The industry body had aimed to reduce the number of dogs killed unnecessarily in the industry from 357 in 2016-17 to 140 the following financial year (which ended last month).

It had also aimed to dramatically increase the number of rehomed dogs from 430 dogs in 2016-17 – or 65 per cent – to 850 by 2017-18.

RSPCA SA Animal Welfare Advocate Dr Rebekah Eyers told InDaily that while the greyhound racing industry was incrementally improving its transparency, the fate of dogs that enter the industry remains relatively opaque.

“It seems like … every year they’re slightly increasing their amount of transparency,” she said.

“A little bit more data has been released (but) not enough data to tell the whole story.

“What we’d like to see is a birth-to-death tracking system … that would be the only way that we could really trust (industry) figures.”
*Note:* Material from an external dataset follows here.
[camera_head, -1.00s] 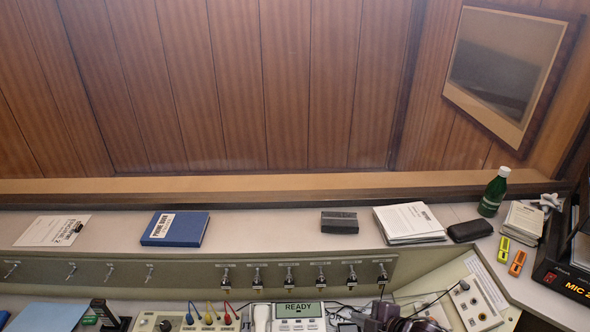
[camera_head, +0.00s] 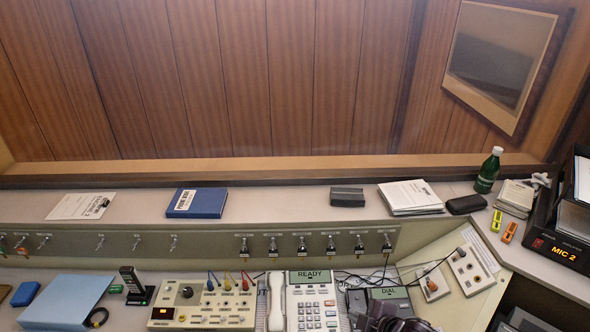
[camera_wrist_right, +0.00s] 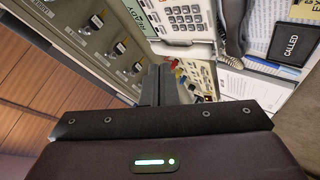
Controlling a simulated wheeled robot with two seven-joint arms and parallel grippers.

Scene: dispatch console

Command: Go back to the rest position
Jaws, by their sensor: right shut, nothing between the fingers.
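My right gripper (camera_head: 376,306) shows at the bottom edge of the head view, dark and partly cut off, in front of the console right of the telephone. In the right wrist view my gripper (camera_wrist_right: 157,84) has its two dark fingers together with nothing between them. The console's row of toggle switches and the telephone (camera_wrist_right: 182,20) lie beyond the fingers there. My left gripper is not in view.
The telephone (camera_head: 312,304) and a beige panel with coloured plugs (camera_head: 205,304) stand on the console. A blue folder (camera_head: 66,299) lies left. The upper ledge holds a blue binder (camera_head: 197,203), papers (camera_head: 410,197) and a green bottle (camera_head: 487,172). A MIC 2 unit (camera_head: 556,248) stands right.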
She said the tracking system would involve recording and publishing an extensive dataset detailing the birth, training, injuries, rehoming (successful and unsuccessful), post-racing life and the death of each individual greyhound, bred and raced in the industry.
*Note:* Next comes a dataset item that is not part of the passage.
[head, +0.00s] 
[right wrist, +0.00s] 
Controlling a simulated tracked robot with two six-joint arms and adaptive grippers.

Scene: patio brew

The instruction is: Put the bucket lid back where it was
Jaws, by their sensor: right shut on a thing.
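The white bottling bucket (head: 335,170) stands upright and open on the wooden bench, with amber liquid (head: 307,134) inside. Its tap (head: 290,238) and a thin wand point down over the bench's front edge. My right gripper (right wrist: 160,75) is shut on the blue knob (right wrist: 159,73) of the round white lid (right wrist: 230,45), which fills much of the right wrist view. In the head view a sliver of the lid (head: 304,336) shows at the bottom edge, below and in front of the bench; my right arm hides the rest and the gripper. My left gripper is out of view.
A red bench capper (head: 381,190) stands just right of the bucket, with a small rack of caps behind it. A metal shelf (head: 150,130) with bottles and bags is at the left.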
“There’s still too many gaps in the information that we have (about) what’s happening to individual greyhounds in the industry,” said Eyers.
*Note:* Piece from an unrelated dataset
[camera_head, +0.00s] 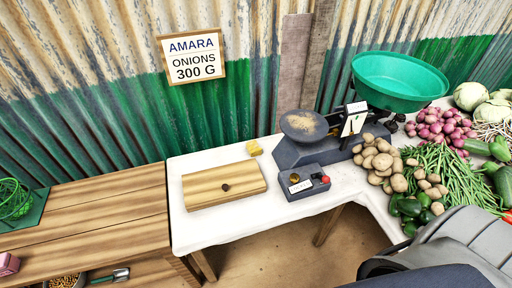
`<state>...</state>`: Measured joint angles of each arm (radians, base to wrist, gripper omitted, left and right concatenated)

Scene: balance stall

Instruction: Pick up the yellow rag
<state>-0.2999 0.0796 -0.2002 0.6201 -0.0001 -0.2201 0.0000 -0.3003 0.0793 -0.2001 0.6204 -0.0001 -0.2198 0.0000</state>
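A small yellow rag (254,148) lies on the white-covered table (215,230) near its back edge. It sits behind the right end of a wooden box or board (223,186) and left of the scale, apart from both as far as I can tell. Nothing covers it. Neither of my grippers shows in this view; only grey parts of my own body appear at the bottom right.
A balance scale (335,150) with a green pan (396,80) stands right of the rag. A small dark box (303,185) with a red button sits in front. Potatoes (377,157), beans and onions crowd the right. Bare cloth lies at the front left.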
In addition to birth-to-death tracking, Eyers said the RSPCA wanted to see an independent regulator appointed to regularly inspect greyhound-training facilities and to enforce animal welfare standards.

She said it was not enough that the industry had separated the role of the chief steward from that of the integrity manager, and that the public simply did not trust the industry to adequately self-regulate.

The greyhound racing industry was embroiled in scandal in 2015 after the ABC’s Four Corners program uncovered horrific footage of live baiting in the industry.

Greyhound Racing SA’s 2016-17 annual report says that the South Australian industry had invested the highest percentage of its revenue – compared with industries in other states – into its rehoming program.

That year, according to the report, was the first in which more greyhounds were rehomed than bred.

Greyhound Racing SA has not responded to InDaily’s requests for comment.